# Dataset section:

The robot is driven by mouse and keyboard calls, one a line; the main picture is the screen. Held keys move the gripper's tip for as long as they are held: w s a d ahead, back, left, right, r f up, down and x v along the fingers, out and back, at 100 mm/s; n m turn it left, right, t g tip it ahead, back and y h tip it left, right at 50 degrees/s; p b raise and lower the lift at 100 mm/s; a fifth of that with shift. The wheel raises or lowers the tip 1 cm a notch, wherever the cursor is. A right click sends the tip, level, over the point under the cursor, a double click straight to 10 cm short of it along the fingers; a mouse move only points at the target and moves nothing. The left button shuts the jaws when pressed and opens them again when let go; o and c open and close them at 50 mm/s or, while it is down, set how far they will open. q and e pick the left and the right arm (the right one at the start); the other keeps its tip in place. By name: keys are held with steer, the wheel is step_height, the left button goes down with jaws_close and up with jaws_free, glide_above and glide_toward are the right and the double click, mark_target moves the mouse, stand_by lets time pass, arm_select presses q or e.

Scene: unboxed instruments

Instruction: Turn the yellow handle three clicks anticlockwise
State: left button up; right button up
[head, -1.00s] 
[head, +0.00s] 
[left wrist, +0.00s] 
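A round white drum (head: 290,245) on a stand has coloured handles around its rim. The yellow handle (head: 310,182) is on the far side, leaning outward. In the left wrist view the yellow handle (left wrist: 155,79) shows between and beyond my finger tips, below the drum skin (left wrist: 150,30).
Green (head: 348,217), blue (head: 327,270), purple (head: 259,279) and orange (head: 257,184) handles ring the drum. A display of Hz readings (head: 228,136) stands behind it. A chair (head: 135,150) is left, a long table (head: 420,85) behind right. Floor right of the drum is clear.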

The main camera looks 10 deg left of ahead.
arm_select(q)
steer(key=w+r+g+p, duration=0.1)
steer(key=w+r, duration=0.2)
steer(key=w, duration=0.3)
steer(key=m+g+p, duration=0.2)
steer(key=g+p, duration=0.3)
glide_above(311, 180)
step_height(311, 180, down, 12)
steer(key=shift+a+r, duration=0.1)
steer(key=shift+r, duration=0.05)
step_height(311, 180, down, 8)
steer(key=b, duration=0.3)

# Goal of the exercise:
Return the lines above exactly, keeping every word.

# Task solution:
The robot is driven by mouse and keyboard calls, one a line; the main picture is the screen. Held keys move the gripper's tip for as long as they are held: w s a d ahead, back, left, right, r f up, down and x v along the fingers, out and back, at 100 mm/s; n m turn it left, right, t g tip it ahead, back and y h tip it left, right at 50 degrees/s; p b raise and lower the lift at 100 mm/s; a fifth of that with shift. The wheel raises or lowers the tip 1 cm a notch, wherever the cursor is. A right click sends the tip, level, over the point under the cursor, a double click straight to 10 cm short of it along the fingers; a mouse move only points at the target and moves nothing. The left button shuts the jaws when pressed and opens them again when let go; o and c open and close them at 50 mm/s or, while it is down, set how far they will open. q and e pick the left and the right arm (the right one at the start); the other keeps its tip in place. By name: keys are held with steer, the wheel is step_height, the left button goes down with jaws_close and up with jaws_free, glide_above and glide_toward are the right and the double click, mark_target moves the mouse, stand_by lets time pass, arm_select presses q or e.

Scene: unboxed instruments

Instruction: Turn the yellow handle three clicks anticlockwise
State: left button up; right button up
[head, -1.00s] 
[head, +0.00s] 
[left wrist, +0.00s] 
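A round white drum (head: 290,245) on a stand has coloured handles around its rim. The yellow handle (head: 310,182) is on the far side, leaning outward. In the left wrist view the yellow handle (left wrist: 155,79) shows between and beyond my finger tips, below the drum skin (left wrist: 150,30).
Green (head: 348,217), blue (head: 327,270), purple (head: 259,279) and orange (head: 257,184) handles ring the drum. A display of Hz readings (head: 228,136) stands behind it. A chair (head: 135,150) is left, a long table (head: 420,85) behind right. Floor right of the drum is clear.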

The main camera looks 10 deg left of ahead.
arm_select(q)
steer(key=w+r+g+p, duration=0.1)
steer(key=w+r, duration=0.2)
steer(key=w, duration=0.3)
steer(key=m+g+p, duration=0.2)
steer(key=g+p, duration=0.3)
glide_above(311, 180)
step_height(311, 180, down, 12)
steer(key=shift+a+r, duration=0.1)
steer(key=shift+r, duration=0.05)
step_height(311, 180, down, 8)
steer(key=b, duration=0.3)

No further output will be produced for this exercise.